Chinese farming companies see a stock market boost as tariffs restrict US imports.

Chinese agricultural stocks bucked a global market slump on Tuesday, surging ahead as tensions between Washington and Beijing escalated.

Investors piled into China’s domestic farming sector, betting that a new wave of retaliatory tariffs would curb imports of US produce and boost demand for homegrown food. The trend defied a broader market rout that has wiped trillions off global stock exchanges.

Animal feed and seed company Dabeinong Tech saw its shares rise by 6.45% in early Tuesday trading, while pig breeding giant Wens Foodstuff climbed 5.1%. Other major players in the sector also gained ground, with Wellhope Foods up 6.3% and New Hope Liuhe rising 2.45%.

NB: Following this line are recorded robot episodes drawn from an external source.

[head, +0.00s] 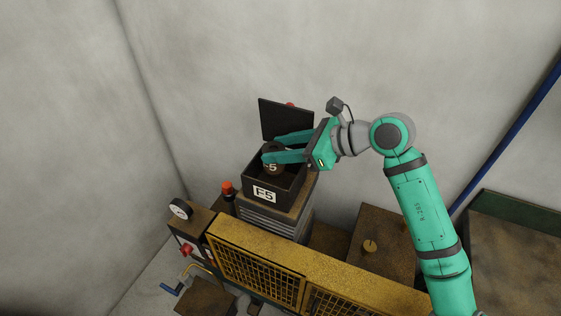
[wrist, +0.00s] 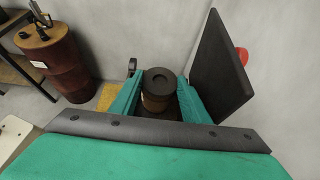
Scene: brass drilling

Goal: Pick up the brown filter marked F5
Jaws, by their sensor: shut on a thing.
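The brown filter (head: 272,168) marked with a 5 is at the dark open box (head: 284,197) labelled F5 in the head view. In the wrist view the filter (wrist: 157,94) shows from its dark round end with a hole in the middle. My gripper (head: 275,148) reaches in from the right, with its green fingers on either side of the filter, shut on it. In the wrist view my gripper (wrist: 157,92) has one finger on each side of it. The filter's lower part is hidden, so I cannot tell whether it touches the box floor.
The box's dark lid (head: 285,119) stands open behind the fingers; it is close on the right in the wrist view (wrist: 217,68). A yellow mesh guard (head: 255,262) runs in front. A gauge (head: 180,209) is at the left. A rusty drum (wrist: 60,62) stands left in the wrist view.

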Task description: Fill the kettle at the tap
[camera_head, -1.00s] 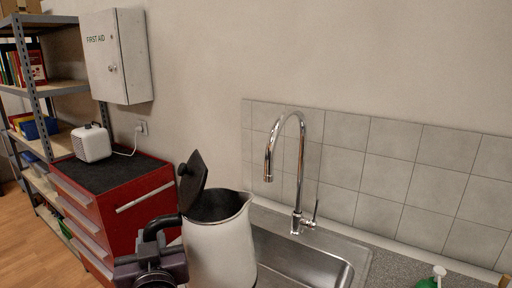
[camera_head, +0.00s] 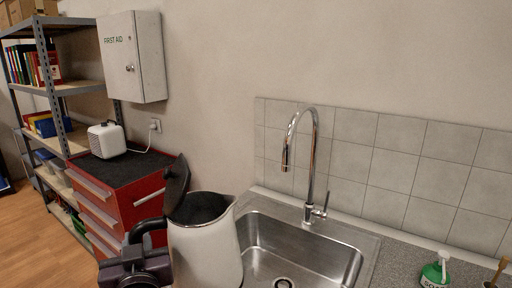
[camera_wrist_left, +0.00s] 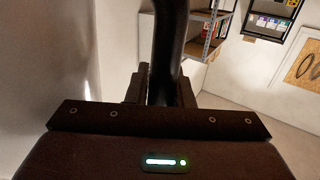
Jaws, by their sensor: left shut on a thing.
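The white kettle (camera_head: 206,254) stands upright at the lower middle of the head view. Its black lid (camera_head: 177,186) is open and tilted up, and the dark inside shows no visible water. My left gripper (camera_head: 138,256) is shut on its black handle, which also shows between the jaws in the left wrist view (camera_wrist_left: 166,60). The chrome tap (camera_head: 312,150) stands behind the steel sink (camera_head: 345,262), to the right of the kettle. Its spout end hangs up and right of the kettle's mouth, apart from it. No water stream shows. My right gripper is not in view.
The tap's lever (camera_head: 323,208) is at the right of its base. A green bottle (camera_head: 434,273) stands on the counter (camera_head: 398,268) at the right. A red tool cabinet (camera_head: 135,200) with a white appliance (camera_head: 106,140) on it is at the left. The sink bowl is clear.

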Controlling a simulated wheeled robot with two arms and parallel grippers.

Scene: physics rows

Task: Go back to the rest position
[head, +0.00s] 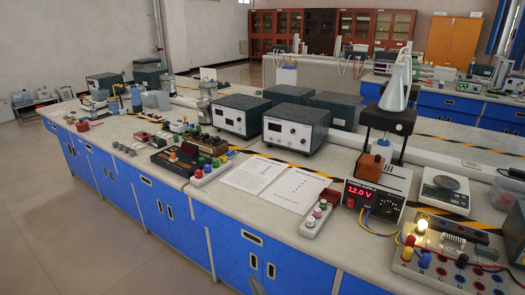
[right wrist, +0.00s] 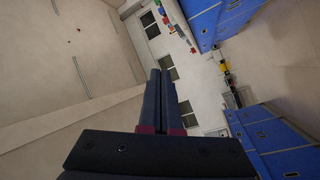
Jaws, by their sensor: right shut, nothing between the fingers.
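My right gripper (right wrist: 160,74) shows in the right wrist view. Its two dark fingers lie together, shut, with nothing between them. It is in free space, apart from the benches and the things on them. In the head view, only a small grey sliver shows at the bottom edge in front of the blue cabinets, and I cannot tell which part it is. My left gripper is not in view.
A long lab bench (head: 150,181) with blue cabinets runs across the head view. It carries a lit power supply (head: 374,194), a glowing bulb (head: 422,226), grey instrument boxes (head: 296,128) and white papers (head: 253,174). Open floor (head: 60,225) lies to the left.

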The rally came despite an overall market downturn sparked by US President Donald Trump’s announcement of higher import tariffs and China’s swift response. The tit-for-tat tariffs have sent shockwaves through global markets, fuelling fears of a drawn-out trade war between the world’s two largest economies.

However, China’s agricultural stocks have been on the rise, with an index of mainland-listed farming firms on the Hang Seng up 8.6% in April.

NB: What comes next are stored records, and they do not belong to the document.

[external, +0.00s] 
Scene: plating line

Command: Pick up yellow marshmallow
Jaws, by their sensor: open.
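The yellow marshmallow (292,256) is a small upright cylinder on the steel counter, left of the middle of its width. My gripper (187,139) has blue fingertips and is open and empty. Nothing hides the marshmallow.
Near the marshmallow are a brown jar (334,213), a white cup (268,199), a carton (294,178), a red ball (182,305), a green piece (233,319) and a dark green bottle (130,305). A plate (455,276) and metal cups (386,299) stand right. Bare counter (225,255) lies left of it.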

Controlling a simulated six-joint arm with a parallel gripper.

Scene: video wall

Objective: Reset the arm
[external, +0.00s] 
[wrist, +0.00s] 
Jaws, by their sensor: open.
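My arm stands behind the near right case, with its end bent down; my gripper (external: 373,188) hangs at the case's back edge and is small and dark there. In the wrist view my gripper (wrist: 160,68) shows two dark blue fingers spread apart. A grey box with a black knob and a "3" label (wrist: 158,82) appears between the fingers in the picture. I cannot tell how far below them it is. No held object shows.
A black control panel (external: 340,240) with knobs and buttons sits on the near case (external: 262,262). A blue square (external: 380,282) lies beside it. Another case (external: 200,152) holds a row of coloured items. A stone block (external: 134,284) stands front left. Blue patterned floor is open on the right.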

Deputy general manager of Tongheng Investment, Yang Tingwu, said China’s counter-tariffs are likely to benefit domestic producers in the short term, while reinforcing the country’s strategic push for food self-sufficiency.

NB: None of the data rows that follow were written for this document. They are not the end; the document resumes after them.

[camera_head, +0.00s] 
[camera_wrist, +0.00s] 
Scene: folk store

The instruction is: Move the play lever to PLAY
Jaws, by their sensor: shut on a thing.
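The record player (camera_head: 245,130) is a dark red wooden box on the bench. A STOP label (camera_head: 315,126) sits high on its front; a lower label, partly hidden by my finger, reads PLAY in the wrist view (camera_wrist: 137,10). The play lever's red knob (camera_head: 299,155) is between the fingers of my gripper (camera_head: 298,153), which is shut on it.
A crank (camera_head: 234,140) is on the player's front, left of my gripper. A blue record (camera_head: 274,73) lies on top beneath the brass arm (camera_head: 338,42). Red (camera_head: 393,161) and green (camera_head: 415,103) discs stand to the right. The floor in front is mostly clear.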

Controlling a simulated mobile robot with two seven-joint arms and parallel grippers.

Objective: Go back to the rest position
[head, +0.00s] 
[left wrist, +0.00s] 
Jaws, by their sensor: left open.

“With fewer imported agri products, it’s a positive for the domestic sector,” he said. “In the long term, China sees grain and food production as vital to its national interests in the face of intensifying tensions with the US.”

In a further signal of its intent, China unveiled a 10-year agricultural development strategy on Monday evening. The plan aims to strengthen food security and increase domestic production by 2035.

Beijing’s most recent tariff announcement includes a 34% levy on all US goods, adding to earlier agricultural tariffs ranging from 10% to 15% imposed in March. The combined measures threaten to severely restrict trade in agri-commodities between the two countries.

While American farmers brace for impact, Chinese producers appear to be the early winners – at least in the eyes of investors.